### Given material
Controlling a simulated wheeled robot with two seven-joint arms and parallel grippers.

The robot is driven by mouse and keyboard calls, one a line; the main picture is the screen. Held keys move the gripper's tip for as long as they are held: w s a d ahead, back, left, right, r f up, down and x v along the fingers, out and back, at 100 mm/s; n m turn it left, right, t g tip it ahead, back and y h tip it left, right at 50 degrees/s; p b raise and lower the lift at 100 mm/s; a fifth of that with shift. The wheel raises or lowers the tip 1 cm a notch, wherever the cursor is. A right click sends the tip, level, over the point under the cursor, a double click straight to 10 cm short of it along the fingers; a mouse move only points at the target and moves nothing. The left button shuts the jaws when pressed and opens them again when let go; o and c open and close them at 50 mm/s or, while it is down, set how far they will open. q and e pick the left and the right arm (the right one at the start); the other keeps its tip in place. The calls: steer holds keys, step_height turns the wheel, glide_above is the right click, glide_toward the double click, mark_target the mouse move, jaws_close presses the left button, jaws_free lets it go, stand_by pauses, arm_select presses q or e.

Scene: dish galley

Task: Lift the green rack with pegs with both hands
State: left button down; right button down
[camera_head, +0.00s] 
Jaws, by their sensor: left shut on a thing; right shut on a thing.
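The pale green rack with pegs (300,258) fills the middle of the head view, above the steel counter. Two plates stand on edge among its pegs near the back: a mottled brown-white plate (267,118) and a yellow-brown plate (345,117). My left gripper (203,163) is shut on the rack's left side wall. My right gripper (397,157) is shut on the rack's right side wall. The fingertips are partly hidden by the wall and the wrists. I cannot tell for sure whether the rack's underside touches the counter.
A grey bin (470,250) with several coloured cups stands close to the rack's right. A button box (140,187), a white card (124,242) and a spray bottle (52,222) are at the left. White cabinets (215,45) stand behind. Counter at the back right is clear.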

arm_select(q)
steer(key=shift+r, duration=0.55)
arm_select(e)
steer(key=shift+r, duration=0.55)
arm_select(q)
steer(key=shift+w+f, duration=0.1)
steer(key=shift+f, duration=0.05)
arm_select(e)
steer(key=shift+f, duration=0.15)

### Your task
Read the data above and pull out each line that holds the string "down".

### Solution to this task
The robot is driven by mouse and keyboard calls, one a line; the main picture is the screen. Held keys move the gripper's tip for as long as they are held: w s a d ahead, back, left, right, r f up, down and x v along the fingers, out and back, at 100 mm/s; n m turn it left, right, t g tip it ahead, back and y h tip it left, right at 50 degrees/s; p b raise and lower the lift at 100 mm/s; a fifth of that with shift. The wheel raises or lowers the tip 1 cm a notch, wherever the cursor is. A right click sends the tip, level, over the point under the cursor, a double click straight to 10 cm short of it along the fingers; a mouse move only points at the target and moves nothing. The left button shuts the jaws when pressed and opens them again when let go; o and c open and close them at 50 mm/s or, while it is down, set how far they will open. q and e pick the left and the right arm (the right one at the start); the other keeps its tip in place. The calls: steer holds keys, step_height turns the wheel, glide_above is the right click, glide_toward the double click, mark_target the mouse move, jaws_close presses the left button, jaws_free lets it go, stand_by pauses, arm_select presses q or e.
State: left button down; right button down

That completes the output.